Господи! Да будет земля на могиле твоей – пухом. Твоей прожитой жизни – не позавидуешь[236].
______________
Но вперёд, вперёд, наша исторья![237] Неправдоподобными признал Сума даже обстоятельства моего ареста (хотя при том десять человек стояло). Затем сообщает, что я «расположил к себе трибунал» (которого вообще не было, приговор мой по ОСО). Теперь подошла тема: как я вёл себя в лагере? Однако это целых 8 лет и много разбросанных мест, и с тех пор прошло 30 лет, – как бы Сума повествовал мои тюремные годы, не знает, но к удобству ГБ я сам уже в «Архипелаге» и подал им вербовку в лагерные стукачи. Ну что может быть блистательнее! ну как раз к цвету! – вот это и будет сюжет. Отпирается, что не писал доносов? – так для ГБ легко это разоблачить! Работа немалая, но и автор «Архипелага» враг немалый, – свистнуть всем оперуполномоченным и архивариусам лагерей, где Солженицын сидел: просматривать все доносы за те годы, и как только найдутся за подписью Ветрова – так вынимать, соединять – и издать отдельной книгой. (Даже всей книги Сумы тогда не надо.)
Увы, увы, Сума и не лепит, что хоть один нашли. И – нет пострадавших, и нет обиженных. Однако доказательства могут быть косвенные, умопостроительные.
Например, в том лагере, где его вербовали, прожил Солженицын несколько месяцев – и вдруг взят в систему шарашек. Ну разве это не доказательство? Как объяснить, что на шарашку, куда берут только специалистов, взяли Солженицына с его университетским математическим образованием? Ведь это невероятно? И Сума заключает: «Солженицын направлен в марфинский институт как секретный информатор, это непреложный факт». (Только упускает, почему на ту шарашку определили и Виткевича, – ведь мы с ним оба оказались там.)
Но это замечательно! Ведь теперь легко проследить за его предательской трёхлетней работой в маленьком Марфине! Уж тут свидетелей и пострадавших десятки, и все образованные люди, и все в Москве живут, да вот, пишет Сума, беседовал с Лёвой Копелевым, – и что ж не спросил у него? Да Марфино – центральная спецтюрьма КГБ, уж архивы наверняка все тут рядышком, на Лубянке, – а ну-ка потроши сюда доносики, а ну-ка вытягивай это советское пособничество на советское красное солнышко!
Увы, и здесь почему-то не наскреблось.
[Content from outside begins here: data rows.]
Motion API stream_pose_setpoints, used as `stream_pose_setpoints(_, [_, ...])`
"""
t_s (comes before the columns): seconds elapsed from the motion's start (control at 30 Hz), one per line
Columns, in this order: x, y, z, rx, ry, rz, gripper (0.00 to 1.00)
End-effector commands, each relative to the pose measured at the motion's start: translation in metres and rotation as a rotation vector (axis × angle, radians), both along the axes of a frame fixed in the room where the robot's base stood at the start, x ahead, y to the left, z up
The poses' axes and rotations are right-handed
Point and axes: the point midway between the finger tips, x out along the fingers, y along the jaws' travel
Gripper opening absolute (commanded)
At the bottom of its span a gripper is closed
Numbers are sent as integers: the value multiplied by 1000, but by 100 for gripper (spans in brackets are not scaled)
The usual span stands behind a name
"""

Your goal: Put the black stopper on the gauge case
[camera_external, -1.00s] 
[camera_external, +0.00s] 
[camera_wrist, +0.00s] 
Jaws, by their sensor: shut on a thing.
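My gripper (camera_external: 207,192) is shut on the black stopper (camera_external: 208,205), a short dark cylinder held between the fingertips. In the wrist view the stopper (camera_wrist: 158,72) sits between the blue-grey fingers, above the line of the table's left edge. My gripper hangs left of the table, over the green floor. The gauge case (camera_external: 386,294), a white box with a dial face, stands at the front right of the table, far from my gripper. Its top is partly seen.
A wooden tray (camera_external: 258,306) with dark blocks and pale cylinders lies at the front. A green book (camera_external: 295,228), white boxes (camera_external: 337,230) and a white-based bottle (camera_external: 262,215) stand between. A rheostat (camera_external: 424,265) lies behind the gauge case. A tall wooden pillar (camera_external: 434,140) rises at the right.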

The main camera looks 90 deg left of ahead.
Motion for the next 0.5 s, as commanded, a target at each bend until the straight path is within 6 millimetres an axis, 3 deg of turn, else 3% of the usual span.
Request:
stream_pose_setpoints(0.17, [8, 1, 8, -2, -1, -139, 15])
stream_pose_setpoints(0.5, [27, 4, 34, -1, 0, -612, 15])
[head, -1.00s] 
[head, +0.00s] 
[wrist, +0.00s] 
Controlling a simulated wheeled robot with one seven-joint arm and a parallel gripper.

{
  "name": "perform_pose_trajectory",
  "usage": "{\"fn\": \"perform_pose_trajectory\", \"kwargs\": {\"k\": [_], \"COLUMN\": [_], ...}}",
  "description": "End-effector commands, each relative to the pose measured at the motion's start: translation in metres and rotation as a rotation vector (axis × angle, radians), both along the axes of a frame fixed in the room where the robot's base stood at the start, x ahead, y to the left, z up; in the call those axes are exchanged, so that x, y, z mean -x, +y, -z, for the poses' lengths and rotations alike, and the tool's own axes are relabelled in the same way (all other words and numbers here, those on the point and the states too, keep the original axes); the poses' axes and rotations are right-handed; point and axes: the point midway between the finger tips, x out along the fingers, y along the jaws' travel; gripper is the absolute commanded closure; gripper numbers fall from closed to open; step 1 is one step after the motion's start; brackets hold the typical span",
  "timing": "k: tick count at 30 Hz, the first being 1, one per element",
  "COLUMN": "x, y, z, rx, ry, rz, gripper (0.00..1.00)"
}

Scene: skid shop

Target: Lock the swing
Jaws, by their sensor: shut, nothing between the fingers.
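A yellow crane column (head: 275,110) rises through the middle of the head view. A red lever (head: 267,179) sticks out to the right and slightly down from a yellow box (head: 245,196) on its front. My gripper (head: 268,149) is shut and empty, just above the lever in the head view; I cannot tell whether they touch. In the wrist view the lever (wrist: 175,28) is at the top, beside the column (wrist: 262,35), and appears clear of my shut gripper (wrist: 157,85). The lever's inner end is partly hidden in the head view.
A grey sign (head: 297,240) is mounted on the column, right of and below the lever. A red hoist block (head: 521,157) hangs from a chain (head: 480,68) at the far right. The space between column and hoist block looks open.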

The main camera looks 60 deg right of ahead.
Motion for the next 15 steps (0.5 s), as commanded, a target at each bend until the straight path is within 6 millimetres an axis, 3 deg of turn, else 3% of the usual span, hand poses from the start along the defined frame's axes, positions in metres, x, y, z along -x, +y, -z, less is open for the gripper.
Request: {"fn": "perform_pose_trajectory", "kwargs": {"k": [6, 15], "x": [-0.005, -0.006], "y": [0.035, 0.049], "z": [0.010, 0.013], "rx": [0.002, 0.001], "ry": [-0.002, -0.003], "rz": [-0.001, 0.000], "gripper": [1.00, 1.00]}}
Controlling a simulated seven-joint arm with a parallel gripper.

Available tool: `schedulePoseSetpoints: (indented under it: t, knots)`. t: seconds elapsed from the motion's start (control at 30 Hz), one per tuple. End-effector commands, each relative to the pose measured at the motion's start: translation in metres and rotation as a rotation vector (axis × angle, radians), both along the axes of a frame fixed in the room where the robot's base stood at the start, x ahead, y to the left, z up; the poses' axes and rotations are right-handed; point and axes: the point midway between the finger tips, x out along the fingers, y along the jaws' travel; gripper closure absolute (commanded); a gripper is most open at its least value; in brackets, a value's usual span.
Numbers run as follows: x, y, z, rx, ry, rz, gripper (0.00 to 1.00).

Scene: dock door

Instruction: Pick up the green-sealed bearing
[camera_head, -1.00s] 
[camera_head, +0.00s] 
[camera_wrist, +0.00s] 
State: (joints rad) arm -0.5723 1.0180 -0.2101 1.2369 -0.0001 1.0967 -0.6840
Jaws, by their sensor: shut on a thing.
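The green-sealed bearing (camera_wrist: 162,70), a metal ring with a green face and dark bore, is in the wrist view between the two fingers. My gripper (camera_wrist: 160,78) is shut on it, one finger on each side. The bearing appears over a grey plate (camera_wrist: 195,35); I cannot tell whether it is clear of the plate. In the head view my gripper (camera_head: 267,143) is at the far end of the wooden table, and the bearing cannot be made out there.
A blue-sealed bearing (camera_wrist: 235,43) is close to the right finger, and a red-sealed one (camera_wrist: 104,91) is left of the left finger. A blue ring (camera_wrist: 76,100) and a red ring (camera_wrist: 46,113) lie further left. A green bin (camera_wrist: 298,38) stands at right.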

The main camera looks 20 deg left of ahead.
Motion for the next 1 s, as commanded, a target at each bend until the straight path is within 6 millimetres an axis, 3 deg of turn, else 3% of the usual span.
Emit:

И новая загадка: Солженицына с шарашки усылают – и в Особый каторжный лагерь. Ну, тут совершенно понятно: очередная награда ему за удачную информацию и новое ответственное задание: запутать щупальцами Особый лагерь.
Но тут понадобятся новые свидетели, откуда ж бы их наскрести? Послать в Экибастуз доктора Симоняна? Нет, расстроятся другие части сюжета. Ба! Да этапировать туда Виткевича! Правда, он как раз остался на шарашке (но об этом Сума молчит, ибо что ж тогда? – тайный информатор?), а в Особлаге никогда не был (и быть не мог, имея статью лишь 58–10, без пункта 11-го), – не важно, этапировать, пусть перенесёт эти неудобства. И теперь – кто же расскажет нам о том, что это был за лагерь? Да именно и только он! («Стенограмма беседы с Н. Д. Виткевичем, личный архив Ржезача»). Заодно он же охотно и подтвердит ещё раз, что «Архипелаг» – лагерный фольклор.
Однако Солженицын там, кажется, будет лежать в больнице, так что без доктора всё равно не обойтись. Где ж бы нам найти доктора, если Симоняна всё равно неудобно? Да выход один всегда: листать книги Солженицына. В «Архипелаге» упомянут доктор Николай Иванович Зубов, отлично! Вот мы его в Экибастуз и посадим. Но он никогда в жизни там не сидел! Не важно, ему 83 года, он совершенно глухой и в месте живёт глухом – опровергнуть не доберётся.
Так железное кольцо вокруг Солженицына смыкается. И пусть Солженицын будет никакой не каменщик, а пусть он экибастузский лагерный библиотекарь.
Наконец я не выдерживаю: можно дать маху один раз, пять раз, десять раз – но чтобы непрерывно пересаживаться задним местом из лужи в лужу, – министр госбезопасности! за что вы платите зарплаты этому идиотскому отделу?! Потом, слушайте, коллектив, известный же рецепт: чтобы вам верили, надо же иногда для правдоподобия добавлять и кусочки правды.